As a child, Indiana Jones and the Famous Five inspired Butet. She developed a love of the outdoors, whilst earning her degrees in anthropology and Indonesian literature from Padjadjaran University, Bandung. In 1999, Butet joined the conservation NGO, WARSI, to lead their educational program for the Orang Rimba (the People of the Forest). They are an Indigenous tribal community, living deep within the Bukit Dua Belas jungle of Jambi, Sumatra.
“I took a dream job, which involved entering the forest, to set up an education program with a remote tribe of hunter-gatherers, as part of a conservation organisation’s strategy to work with local communities,” recalled Butet. “In 2003, after four years of intensive work with forest communities, my work in the jungle evolved into co-founding SOKOLA, a non-profit organisation providing educational opportunities for more than 10,000 marginalized people.”
When the children took extra interest in Butet, she looked for opportunities to teach them to read and count. As a highly independent people, their life was very sustainable, until the modern world came along. Critical education was offered in order to assess and discuss whether some of their tradition might not be working for their daily lives anymore. They also needed to assess what parts of modern life were harmful. These community discussions occurred regularly.
“Based on my own experience, teaching in the forests of Sumatra, I have developed a completely new method that allows people from pre-literate societies to quickly learn to read and write Indonesian,” explained Butet. “As indigenous peoples, they are very special. Compared to other indigenous peoples, they are one of the most stubborn, and not easily bought by the modern world. I love them. They show me lessons in life, and they are my heroes, who feed me, teach me survival and how to protect myself from danger in the jungle.”
In order to teach the Orang Rimba how to recognize their rights as Indonesian citizens, Butet worked hard to earn the trust of the people by learning to speak the local dialects and immersing herself within the tribal lifestyle. She encouraged her students to take on challenges and defend their rights. In her book Sokola Rimba, Butet shares the journal she kept during her first year in the jungle. She tells of her adventures with stinging bees, prowling bears, and biting ants. She also describes how her relationship with the Orang Rimba developed as she slowly transformed from an outsider into a teacher within the community.

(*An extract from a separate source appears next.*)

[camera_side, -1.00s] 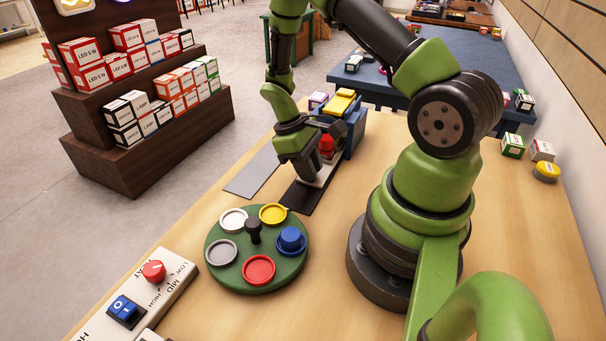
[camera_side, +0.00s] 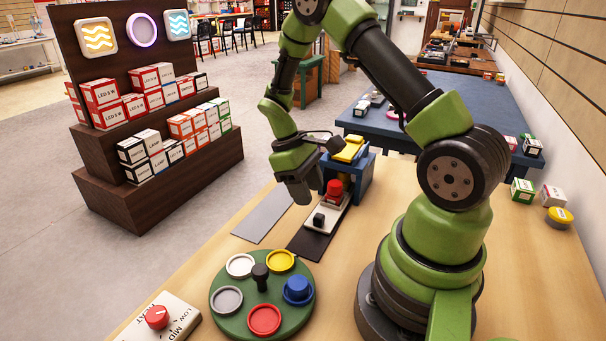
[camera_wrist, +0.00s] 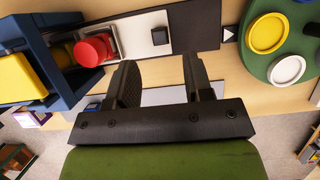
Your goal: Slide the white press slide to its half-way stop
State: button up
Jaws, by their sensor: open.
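The white press slide (camera_side: 340,213) lies on a black track (camera_side: 308,244) and carries a small black knob (camera_side: 319,220) and a red cylinder (camera_side: 334,191). In the wrist view the slide (camera_wrist: 135,36) has its red cylinder (camera_wrist: 95,50) at the mouth of the blue press (camera_wrist: 62,88) and its knob (camera_wrist: 160,36) nearer the bare track end. My gripper (camera_side: 300,198) is open and empty, beside the slide and apart from it. In the wrist view its two fingers (camera_wrist: 158,78) are spread, with the knob beyond them.
A green turntable (camera_side: 237,319) with coloured dishes stands in front of the track. A grey strip (camera_side: 262,215) lies left of it. A control box (camera_side: 172,320) with a red dial is at front left. The blue press has a yellow top (camera_side: 348,149). Table lies bare right of the track.

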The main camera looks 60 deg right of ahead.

“The book explains how nomadic tribes are living today in the rainforests of Sumatra as hunter-gatherers,” said Butet. “The outside world has arrived on their doorstep, bringing challenges such as illegal loggers and palm oil plantations.”
Across Indonesia, indigenous peoples can no longer avoid contact with the outside world. Although they are often at the centre of conflicts over land, forests, and coastlines, they rarely engage in problem solving. By giving indigenous youth access to education, Butet is preparing the next generation to become a bridge between their communities and outside interference.
“Many of the government programs are designed very well and with good intentions,” Butet explained. “But without sufficient community knowledge and active participation, many of them result in failure and typically indigenous peoples are then blamed, and labelled as hopeless, wild, or impossible.”
Indigenous peoples tend to evoke two strong opposing viewpoints. Because they live in fragile ecosystems they are alternately viewed as its best defenders and worst enemies – as rightful inhabitants and dangerous encroachers. In Indonesia, the paradox extends into a moral realm. To some, indigenous peoples are symbols of pristine nature, cultural diversity, and simple living. To others they represent poverty, backwardness and an obstruction to progress.
Over the past 15 years, Butet has identified 700 communities nationwide that are facing pressure to change, yet have no educational opportunities for their young generation. Her organization has placed 18 volunteers so far. Two million people all over Indonesia are living with the same challenges facing Orang Rimba. With more SOKOLA ‘study and exposure trips’, indigenous youth now have a real opportunity for their voices to be heard in government forums.
SOKOLA has made use of the considerable media interest to help a wider public learn about these remote communities and to enable the youth themselves to voice their ideas and aspirations. The ‘Jungle School’ book has recently been adapted into a feature film by two award-winning Indonesian filmmakers.
“The film is a collective of dynamic producer-director duo, Mira Lesmana and Riri Riza. It‘s a great opportunity to support aspects of indigenous peoples, environment and education,” explains Butet. “Sokola Rimba film received the Piala Maya Award for Best Film of 2013. The DVD is released during May, and this year it will be shown in Australia as part of an Indonesian Film Festival, and it will be shown at an Environmental Film festival in Washington DC.”
Readers can volunteer at SOKOLA programmes in the four provinces of Jambi, Flores, South Sulawesi, and Papua. In each region, at least one coordinator from the SOKOLA team lives together with volunteers who are ‘recruited and trained locally’ as well as those from a national network. The schools are run using local dialects.
In the coming months, Butet will expand her work to indigenous communities in Kalimantan, in collaboration with a locally based company. Volunteers should have some field skills, a love for humanity (especially children), educator characteristics, tenacity in the field, and they must accept risks, such as malaria.